## Start Supplied entries

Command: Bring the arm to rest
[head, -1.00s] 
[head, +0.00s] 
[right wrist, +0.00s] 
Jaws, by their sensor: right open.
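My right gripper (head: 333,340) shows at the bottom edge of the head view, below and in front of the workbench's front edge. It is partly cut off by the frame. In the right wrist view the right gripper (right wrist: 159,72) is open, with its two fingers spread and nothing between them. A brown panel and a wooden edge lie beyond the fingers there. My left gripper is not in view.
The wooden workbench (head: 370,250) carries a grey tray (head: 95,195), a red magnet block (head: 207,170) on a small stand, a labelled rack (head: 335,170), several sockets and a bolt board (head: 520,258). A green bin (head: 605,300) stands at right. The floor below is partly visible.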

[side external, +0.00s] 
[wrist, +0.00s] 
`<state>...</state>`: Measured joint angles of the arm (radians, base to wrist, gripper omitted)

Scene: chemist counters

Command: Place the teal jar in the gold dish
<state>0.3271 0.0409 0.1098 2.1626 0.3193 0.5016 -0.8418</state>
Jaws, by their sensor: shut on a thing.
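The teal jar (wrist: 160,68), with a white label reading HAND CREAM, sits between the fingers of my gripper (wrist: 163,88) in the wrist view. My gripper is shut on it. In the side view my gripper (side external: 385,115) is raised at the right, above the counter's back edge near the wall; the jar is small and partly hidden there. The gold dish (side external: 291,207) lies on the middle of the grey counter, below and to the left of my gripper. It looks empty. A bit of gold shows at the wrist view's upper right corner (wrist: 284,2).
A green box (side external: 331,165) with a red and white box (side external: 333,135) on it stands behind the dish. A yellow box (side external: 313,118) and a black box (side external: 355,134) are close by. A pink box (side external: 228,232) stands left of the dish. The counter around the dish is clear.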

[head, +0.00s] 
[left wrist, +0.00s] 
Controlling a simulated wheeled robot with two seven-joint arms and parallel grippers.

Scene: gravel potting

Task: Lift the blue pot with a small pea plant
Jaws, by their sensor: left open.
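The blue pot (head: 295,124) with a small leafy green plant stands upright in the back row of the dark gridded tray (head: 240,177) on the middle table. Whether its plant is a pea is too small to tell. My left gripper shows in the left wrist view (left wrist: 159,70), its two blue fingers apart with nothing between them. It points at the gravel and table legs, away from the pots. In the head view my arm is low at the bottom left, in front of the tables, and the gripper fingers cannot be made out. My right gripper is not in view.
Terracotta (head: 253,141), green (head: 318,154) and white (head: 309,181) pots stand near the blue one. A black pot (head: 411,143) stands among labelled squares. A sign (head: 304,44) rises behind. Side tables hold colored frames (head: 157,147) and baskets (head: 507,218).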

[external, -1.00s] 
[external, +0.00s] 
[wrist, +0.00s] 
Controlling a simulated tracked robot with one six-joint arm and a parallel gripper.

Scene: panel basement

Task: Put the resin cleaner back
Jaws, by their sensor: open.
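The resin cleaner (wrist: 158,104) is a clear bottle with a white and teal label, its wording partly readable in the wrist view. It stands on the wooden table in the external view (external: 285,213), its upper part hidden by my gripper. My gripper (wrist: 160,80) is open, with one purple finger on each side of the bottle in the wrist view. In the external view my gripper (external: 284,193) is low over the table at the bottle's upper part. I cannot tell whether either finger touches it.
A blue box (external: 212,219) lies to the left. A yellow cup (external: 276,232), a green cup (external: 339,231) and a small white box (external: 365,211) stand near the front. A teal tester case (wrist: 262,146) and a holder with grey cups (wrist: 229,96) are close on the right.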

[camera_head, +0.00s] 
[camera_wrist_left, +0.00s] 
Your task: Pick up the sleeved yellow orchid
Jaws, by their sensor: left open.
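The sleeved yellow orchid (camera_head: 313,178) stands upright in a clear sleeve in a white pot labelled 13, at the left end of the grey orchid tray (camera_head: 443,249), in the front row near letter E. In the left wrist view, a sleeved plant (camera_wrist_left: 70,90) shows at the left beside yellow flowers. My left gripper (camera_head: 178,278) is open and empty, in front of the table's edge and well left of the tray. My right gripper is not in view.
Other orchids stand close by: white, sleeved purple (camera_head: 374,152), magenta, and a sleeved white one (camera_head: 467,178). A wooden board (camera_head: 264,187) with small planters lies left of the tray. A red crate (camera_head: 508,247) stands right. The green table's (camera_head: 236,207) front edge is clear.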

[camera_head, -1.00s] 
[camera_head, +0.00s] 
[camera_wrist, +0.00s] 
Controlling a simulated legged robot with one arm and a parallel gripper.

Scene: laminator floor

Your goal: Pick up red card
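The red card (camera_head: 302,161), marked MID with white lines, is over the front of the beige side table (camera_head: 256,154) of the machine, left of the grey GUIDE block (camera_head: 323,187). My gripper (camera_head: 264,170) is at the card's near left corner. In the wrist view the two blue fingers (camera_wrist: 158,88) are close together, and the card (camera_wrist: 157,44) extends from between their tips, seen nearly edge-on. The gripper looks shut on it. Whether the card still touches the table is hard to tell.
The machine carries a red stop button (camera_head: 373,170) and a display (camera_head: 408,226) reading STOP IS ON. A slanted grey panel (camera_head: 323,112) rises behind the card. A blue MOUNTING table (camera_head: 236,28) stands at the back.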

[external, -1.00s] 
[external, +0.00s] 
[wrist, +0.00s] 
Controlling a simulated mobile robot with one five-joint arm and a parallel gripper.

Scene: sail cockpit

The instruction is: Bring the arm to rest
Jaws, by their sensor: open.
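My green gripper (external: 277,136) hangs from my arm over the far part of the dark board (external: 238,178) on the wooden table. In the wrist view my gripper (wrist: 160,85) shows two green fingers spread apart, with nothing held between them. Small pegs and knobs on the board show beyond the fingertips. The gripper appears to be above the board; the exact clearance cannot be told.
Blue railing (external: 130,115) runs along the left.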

## End Supplied entries

What you will do
All of the records must be repeated exactly.

Complete response
Command: Bring the arm to rest
[head, -1.00s] 
[head, +0.00s] 
[right wrist, +0.00s] 
Jaws, by their sensor: right open.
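My right gripper (head: 333,340) shows at the bottom edge of the head view, below and in front of the workbench's front edge. It is partly cut off by the frame. In the right wrist view the right gripper (right wrist: 159,72) is open, with its two fingers spread and nothing between them. A brown panel and a wooden edge lie beyond the fingers there. My left gripper is not in view.
The wooden workbench (head: 370,250) carries a grey tray (head: 95,195), a red magnet block (head: 207,170) on a small stand, a labelled rack (head: 335,170), several sockets and a bolt board (head: 520,258). A green bin (head: 605,300) stands at right. The floor below is partly visible.

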[side external, +0.00s] 
[wrist, +0.00s] 
`<state>...</state>`: Measured joint angles of the arm (radians, base to wrist, gripper omitted)

Scene: chemist counters

Command: Place the teal jar in the gold dish
<state>0.3271 0.0409 0.1098 2.1626 0.3193 0.5016 -0.8418</state>
Jaws, by their sensor: shut on a thing.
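The teal jar (wrist: 160,68), with a white label reading HAND CREAM, sits between the fingers of my gripper (wrist: 163,88) in the wrist view. My gripper is shut on it. In the side view my gripper (side external: 385,115) is raised at the right, above the counter's back edge near the wall; the jar is small and partly hidden there. The gold dish (side external: 291,207) lies on the middle of the grey counter, below and to the left of my gripper. It looks empty. A bit of gold shows at the wrist view's upper right corner (wrist: 284,2).
A green box (side external: 331,165) with a red and white box (side external: 333,135) on it stands behind the dish. A yellow box (side external: 313,118) and a black box (side external: 355,134) are close by. A pink box (side external: 228,232) stands left of the dish. The counter around the dish is clear.

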[head, +0.00s] 
[left wrist, +0.00s] 
Controlling a simulated wheeled robot with two seven-joint arms and parallel grippers.

Scene: gravel potting

Task: Lift the blue pot with a small pea plant
Jaws, by their sensor: left open.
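The blue pot (head: 295,124) with a small leafy green plant stands upright in the back row of the dark gridded tray (head: 240,177) on the middle table. Whether its plant is a pea is too small to tell. My left gripper shows in the left wrist view (left wrist: 159,70), its two blue fingers apart with nothing between them. It points at the gravel and table legs, away from the pots. In the head view my arm is low at the bottom left, in front of the tables, and the gripper fingers cannot be made out. My right gripper is not in view.
Terracotta (head: 253,141), green (head: 318,154) and white (head: 309,181) pots stand near the blue one. A black pot (head: 411,143) stands among labelled squares. A sign (head: 304,44) rises behind. Side tables hold colored frames (head: 157,147) and baskets (head: 507,218).

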[external, -1.00s] 
[external, +0.00s] 
[wrist, +0.00s] 
Controlling a simulated tracked robot with one six-joint arm and a parallel gripper.

Scene: panel basement

Task: Put the resin cleaner back
Jaws, by their sensor: open.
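The resin cleaner (wrist: 158,104) is a clear bottle with a white and teal label, its wording partly readable in the wrist view. It stands on the wooden table in the external view (external: 285,213), its upper part hidden by my gripper. My gripper (wrist: 160,80) is open, with one purple finger on each side of the bottle in the wrist view. In the external view my gripper (external: 284,193) is low over the table at the bottle's upper part. I cannot tell whether either finger touches it.
A blue box (external: 212,219) lies to the left. A yellow cup (external: 276,232), a green cup (external: 339,231) and a small white box (external: 365,211) stand near the front. A teal tester case (wrist: 262,146) and a holder with grey cups (wrist: 229,96) are close on the right.

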[camera_head, +0.00s] 
[camera_wrist_left, +0.00s] 
Your task: Pick up the sleeved yellow orchid
Jaws, by their sensor: left open.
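The sleeved yellow orchid (camera_head: 313,178) stands upright in a clear sleeve in a white pot labelled 13, at the left end of the grey orchid tray (camera_head: 443,249), in the front row near letter E. In the left wrist view, a sleeved plant (camera_wrist_left: 70,90) shows at the left beside yellow flowers. My left gripper (camera_head: 178,278) is open and empty, in front of the table's edge and well left of the tray. My right gripper is not in view.
Other orchids stand close by: white, sleeved purple (camera_head: 374,152), magenta, and a sleeved white one (camera_head: 467,178). A wooden board (camera_head: 264,187) with small planters lies left of the tray. A red crate (camera_head: 508,247) stands right. The green table's (camera_head: 236,207) front edge is clear.

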[camera_head, -1.00s] 
[camera_head, +0.00s] 
[camera_wrist, +0.00s] 
Controlling a simulated legged robot with one arm and a parallel gripper.

Scene: laminator floor

Your goal: Pick up red card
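The red card (camera_head: 302,161), marked MID with white lines, is over the front of the beige side table (camera_head: 256,154) of the machine, left of the grey GUIDE block (camera_head: 323,187). My gripper (camera_head: 264,170) is at the card's near left corner. In the wrist view the two blue fingers (camera_wrist: 158,88) are close together, and the card (camera_wrist: 157,44) extends from between their tips, seen nearly edge-on. The gripper looks shut on it. Whether the card still touches the table is hard to tell.
The machine carries a red stop button (camera_head: 373,170) and a display (camera_head: 408,226) reading STOP IS ON. A slanted grey panel (camera_head: 323,112) rises behind the card. A blue MOUNTING table (camera_head: 236,28) stands at the back.

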[external, -1.00s] 
[external, +0.00s] 
[wrist, +0.00s] 
Controlling a simulated mobile robot with one five-joint arm and a parallel gripper.

Scene: sail cockpit

The instruction is: Bring the arm to rest
Jaws, by their sensor: open.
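My green gripper (external: 277,136) hangs from my arm over the far part of the dark board (external: 238,178) on the wooden table. In the wrist view my gripper (wrist: 160,85) shows two green fingers spread apart, with nothing held between them. Small pegs and knobs on the board show beyond the fingertips. The gripper appears to be above the board; the exact clearance cannot be told.
Blue railing (external: 130,115) runs along the left.

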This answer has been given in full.